● **INSTRUCTIONS TO FOLLOW**
Repeat the span of the entries below that starts at the line with "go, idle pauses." and ends at the line with "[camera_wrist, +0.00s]", nothing more. Skip the pictures.

● **DATASET RECORDS**
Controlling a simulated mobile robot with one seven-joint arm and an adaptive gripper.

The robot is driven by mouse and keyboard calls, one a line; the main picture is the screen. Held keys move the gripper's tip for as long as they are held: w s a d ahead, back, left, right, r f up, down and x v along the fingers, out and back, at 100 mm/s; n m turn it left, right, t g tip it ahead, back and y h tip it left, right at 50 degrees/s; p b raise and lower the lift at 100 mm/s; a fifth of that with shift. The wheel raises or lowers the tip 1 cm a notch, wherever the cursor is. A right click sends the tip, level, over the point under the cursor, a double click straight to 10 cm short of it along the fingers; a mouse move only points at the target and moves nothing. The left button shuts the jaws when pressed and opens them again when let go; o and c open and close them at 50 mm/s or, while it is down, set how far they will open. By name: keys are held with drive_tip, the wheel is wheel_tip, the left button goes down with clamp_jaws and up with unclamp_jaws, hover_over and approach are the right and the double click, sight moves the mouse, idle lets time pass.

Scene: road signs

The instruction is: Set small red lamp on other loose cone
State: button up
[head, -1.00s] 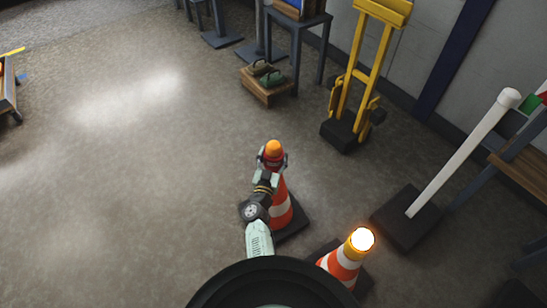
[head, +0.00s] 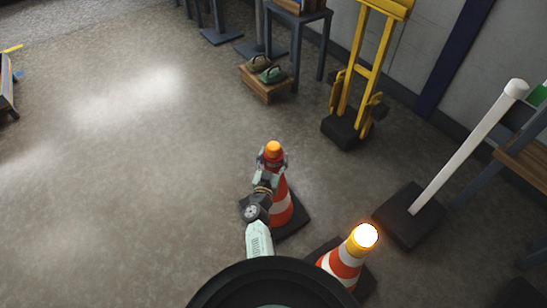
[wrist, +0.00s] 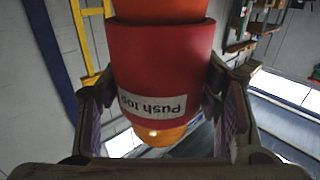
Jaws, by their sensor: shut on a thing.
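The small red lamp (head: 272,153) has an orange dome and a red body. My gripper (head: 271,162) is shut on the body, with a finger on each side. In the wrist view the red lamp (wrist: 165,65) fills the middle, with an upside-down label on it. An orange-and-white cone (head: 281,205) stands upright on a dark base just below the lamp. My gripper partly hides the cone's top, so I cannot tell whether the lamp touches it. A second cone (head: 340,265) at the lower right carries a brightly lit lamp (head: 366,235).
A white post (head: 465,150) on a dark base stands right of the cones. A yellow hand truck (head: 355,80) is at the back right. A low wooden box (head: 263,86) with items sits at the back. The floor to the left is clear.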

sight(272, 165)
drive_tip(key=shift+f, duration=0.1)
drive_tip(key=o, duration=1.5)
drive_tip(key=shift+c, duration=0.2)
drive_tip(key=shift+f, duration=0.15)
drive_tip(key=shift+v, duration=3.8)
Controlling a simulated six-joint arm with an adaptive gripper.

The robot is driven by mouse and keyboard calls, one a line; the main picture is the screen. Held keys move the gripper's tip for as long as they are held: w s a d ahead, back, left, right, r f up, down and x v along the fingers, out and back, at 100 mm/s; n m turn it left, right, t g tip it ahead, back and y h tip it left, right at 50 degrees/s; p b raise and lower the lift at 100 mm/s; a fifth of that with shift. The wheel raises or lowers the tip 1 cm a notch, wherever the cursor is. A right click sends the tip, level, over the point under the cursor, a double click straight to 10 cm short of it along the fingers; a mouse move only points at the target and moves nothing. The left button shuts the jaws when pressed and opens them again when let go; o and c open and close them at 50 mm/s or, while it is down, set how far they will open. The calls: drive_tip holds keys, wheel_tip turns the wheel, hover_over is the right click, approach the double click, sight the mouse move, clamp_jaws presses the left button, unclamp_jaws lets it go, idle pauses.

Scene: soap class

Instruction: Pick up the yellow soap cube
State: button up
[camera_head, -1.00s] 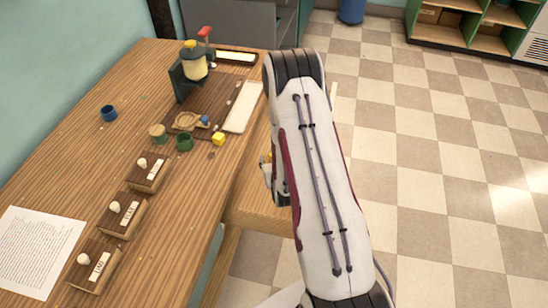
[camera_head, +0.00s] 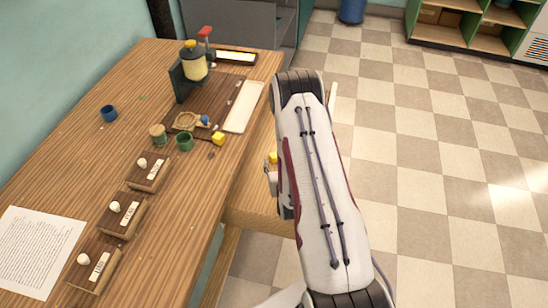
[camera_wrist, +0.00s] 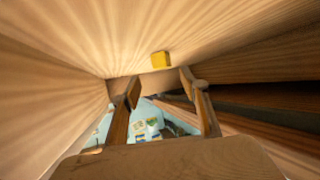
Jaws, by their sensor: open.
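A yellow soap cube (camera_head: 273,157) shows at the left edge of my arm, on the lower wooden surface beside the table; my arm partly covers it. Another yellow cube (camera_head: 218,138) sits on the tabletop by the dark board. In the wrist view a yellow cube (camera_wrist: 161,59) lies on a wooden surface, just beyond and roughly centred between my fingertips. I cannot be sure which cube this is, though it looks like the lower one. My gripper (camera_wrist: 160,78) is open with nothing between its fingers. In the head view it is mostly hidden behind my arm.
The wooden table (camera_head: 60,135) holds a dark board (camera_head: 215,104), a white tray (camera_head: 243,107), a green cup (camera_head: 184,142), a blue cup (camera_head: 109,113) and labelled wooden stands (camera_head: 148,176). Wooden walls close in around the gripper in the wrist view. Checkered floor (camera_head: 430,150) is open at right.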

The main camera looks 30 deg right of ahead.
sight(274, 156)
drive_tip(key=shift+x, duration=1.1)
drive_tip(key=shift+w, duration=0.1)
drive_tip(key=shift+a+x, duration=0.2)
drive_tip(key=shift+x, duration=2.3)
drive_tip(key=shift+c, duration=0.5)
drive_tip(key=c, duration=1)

● **ANSWER**
The robot is driven by mouse and keyboard calls, one a line; the main picture is the screen. Held keys move the gripper's tip for as long as they are held: w s a d ahead, back, left, right, r f up, down and x v along the fingers, out and back, at 100 mm/s; n m turn it left, right, t g tip it ahead, back and y h tip it left, right at 50 degrees/s; p b raise and lower the lift at 100 mm/s; a fifth of that with shift. The wheel raises or lowers the tip 1 cm a notch, wherever the cursor is. A right click sends the tip, level, over the point under the cursor, a double click straight to 10 cm short of it along the fingers; a mouse move only points at the target and moves nothing. The left button shuts the jaws when pressed and opens them again when let go; o and c open and close them at 50 mm/s or, while it is down, set how far they will open. The calls: drive_tip holds keys, wheel_tip turns the wheel, hover_over is the right click, approach the double click, sight the mouse move, clamp_jaws presses the left button, unclamp_jaws lets it go, idle pauses.

Scene: soap class

Instruction: Pick up the yellow soap cube
State: button up
[camera_head, -1.00s] 
[camera_head, +0.00s] 
[camera_wrist, +0.00s] 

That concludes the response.